Douglas Adams was such a brilliant writer. He was taken from us far too soon
Dude always knew where his towel was.
Truly a real froody dude.
Too hip to sit down.
[edit since I can’t resist: the correct thing would be a “hoopy frood”, not dude. I’m sorry, the superfan in me got out.]
Hoopy frood*
Space is big. Really big. You just won’t believe how vastly, hugely, mindbogglingly big it is. I mean, you may think it’s a long way down the road to the chemist’s, but that’s just peanuts to space.
I live by the notion that anything I say could travel through a random wormhole and set off a galactic war spanning thousands of years.
My favourite was “The ships hung in the sky in much the same way that bricks don’t.”
Douglas Adams was really a master of subversion.
I’m confused. Can somebody explain this reference or take away?
First guy is saying, “there’s no point in trying to figure out the “answer to the universe”, it’s a lot easier to be happy if you just go with the flow”.
This leads the reader to assume that he’s got it all figured out and is a relatively happy guy, an assumption that is subverted when asked plainly, “are you happy?”
I don’t know that there’s a specific take away here, so much as it just being a funny quip in a larger exchange.

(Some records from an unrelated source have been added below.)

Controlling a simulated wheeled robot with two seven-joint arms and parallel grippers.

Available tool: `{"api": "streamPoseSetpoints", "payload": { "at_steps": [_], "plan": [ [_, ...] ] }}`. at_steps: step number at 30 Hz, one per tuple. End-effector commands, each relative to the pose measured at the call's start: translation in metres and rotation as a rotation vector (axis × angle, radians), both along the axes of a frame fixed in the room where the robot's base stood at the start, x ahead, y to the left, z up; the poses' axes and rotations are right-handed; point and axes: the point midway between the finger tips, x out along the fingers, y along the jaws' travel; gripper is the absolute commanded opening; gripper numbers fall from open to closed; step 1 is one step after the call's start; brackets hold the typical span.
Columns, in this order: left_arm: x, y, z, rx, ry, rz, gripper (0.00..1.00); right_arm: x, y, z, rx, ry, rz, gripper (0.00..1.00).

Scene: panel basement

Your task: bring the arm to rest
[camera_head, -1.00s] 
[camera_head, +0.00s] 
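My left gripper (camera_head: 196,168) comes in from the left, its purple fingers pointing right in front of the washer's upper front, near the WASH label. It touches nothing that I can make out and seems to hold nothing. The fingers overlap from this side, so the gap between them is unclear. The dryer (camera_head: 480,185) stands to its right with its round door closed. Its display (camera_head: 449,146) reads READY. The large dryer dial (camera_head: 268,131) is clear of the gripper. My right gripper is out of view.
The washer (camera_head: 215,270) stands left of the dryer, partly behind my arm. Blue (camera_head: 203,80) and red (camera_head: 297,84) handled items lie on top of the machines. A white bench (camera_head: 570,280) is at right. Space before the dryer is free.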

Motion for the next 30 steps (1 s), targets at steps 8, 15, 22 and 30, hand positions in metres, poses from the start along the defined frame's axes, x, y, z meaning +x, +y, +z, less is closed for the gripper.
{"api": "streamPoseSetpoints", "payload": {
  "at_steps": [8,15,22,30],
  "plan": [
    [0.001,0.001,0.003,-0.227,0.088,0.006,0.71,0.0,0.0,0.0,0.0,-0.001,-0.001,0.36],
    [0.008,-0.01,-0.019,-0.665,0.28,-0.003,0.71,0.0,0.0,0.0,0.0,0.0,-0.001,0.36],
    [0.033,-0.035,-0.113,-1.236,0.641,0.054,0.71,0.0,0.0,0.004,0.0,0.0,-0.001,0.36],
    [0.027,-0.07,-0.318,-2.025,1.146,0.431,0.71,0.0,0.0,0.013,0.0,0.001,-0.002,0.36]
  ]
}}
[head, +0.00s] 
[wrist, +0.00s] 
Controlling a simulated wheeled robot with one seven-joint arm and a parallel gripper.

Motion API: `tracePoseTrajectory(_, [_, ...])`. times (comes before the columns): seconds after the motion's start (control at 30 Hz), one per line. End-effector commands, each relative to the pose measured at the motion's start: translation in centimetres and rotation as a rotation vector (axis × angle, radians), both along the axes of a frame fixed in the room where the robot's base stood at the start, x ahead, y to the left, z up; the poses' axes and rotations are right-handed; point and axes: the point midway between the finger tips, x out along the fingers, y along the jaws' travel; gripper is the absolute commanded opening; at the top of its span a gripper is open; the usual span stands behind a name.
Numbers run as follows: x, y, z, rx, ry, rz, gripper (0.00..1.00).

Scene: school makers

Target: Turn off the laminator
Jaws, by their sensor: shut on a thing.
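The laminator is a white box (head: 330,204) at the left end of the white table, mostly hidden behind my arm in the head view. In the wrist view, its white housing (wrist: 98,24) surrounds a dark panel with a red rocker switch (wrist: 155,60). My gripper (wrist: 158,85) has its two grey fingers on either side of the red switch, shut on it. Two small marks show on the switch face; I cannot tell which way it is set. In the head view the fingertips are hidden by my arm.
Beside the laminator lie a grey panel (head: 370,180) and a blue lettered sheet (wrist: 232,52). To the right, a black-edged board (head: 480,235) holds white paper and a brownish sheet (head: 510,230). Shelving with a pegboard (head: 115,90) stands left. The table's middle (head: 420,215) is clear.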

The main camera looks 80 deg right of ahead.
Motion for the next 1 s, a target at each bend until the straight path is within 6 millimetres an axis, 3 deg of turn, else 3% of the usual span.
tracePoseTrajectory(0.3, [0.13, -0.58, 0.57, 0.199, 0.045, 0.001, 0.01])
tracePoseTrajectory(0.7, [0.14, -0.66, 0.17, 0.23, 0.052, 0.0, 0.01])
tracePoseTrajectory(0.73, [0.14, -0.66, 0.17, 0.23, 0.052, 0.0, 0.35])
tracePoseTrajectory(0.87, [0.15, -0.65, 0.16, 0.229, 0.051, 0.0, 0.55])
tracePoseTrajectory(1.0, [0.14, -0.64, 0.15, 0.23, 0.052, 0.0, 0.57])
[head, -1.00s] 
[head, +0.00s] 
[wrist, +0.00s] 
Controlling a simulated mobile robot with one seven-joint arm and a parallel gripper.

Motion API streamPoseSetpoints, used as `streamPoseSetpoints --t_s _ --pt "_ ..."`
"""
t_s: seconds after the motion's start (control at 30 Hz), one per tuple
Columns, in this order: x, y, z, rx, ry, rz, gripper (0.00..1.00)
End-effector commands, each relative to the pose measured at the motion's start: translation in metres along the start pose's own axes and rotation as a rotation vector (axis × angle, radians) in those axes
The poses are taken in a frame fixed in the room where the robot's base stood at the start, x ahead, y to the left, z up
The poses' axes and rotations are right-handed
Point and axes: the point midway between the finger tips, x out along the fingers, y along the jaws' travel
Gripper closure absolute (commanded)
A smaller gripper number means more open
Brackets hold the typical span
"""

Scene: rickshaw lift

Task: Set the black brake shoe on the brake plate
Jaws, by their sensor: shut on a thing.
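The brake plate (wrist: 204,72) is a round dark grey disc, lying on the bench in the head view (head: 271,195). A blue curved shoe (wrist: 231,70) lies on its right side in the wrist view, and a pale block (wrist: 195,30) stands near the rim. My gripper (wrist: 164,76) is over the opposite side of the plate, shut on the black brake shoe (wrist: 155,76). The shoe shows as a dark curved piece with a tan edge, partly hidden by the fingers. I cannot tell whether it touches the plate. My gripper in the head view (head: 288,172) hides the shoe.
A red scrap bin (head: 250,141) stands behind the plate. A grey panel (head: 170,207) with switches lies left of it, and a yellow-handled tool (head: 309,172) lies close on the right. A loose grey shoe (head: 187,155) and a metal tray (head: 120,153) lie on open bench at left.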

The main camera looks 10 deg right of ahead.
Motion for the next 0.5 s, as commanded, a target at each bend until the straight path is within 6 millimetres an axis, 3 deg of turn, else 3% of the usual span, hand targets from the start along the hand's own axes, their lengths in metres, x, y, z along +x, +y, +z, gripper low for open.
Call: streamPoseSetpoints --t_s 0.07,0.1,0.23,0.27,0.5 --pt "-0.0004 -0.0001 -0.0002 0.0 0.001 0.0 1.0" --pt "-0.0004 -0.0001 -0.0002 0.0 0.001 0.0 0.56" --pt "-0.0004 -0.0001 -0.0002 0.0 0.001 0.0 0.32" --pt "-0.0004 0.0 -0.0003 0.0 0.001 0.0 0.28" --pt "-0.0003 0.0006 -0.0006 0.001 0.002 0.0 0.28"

It’s a quote between two characters in Douglas Adam’s Hitchhiker’s Guide to the Galaxy
Wasn’t this scene in Mostly Harmless? Books not movie, radio show, or miniseries.
po-tay-to, po-tah-to
Slartibartfast sounds like urban dictionary for shitting and vomitting simultaneously
Douglas Adams wrote in the notes accompanying the published volume of original radio scripts that he wanted Slartibartfast’s name to sound very rude, but still actually be broadcastable. He therefore started with the name “Phartiphukborlz”, and changed bits of it until it would be acceptable to the BBC.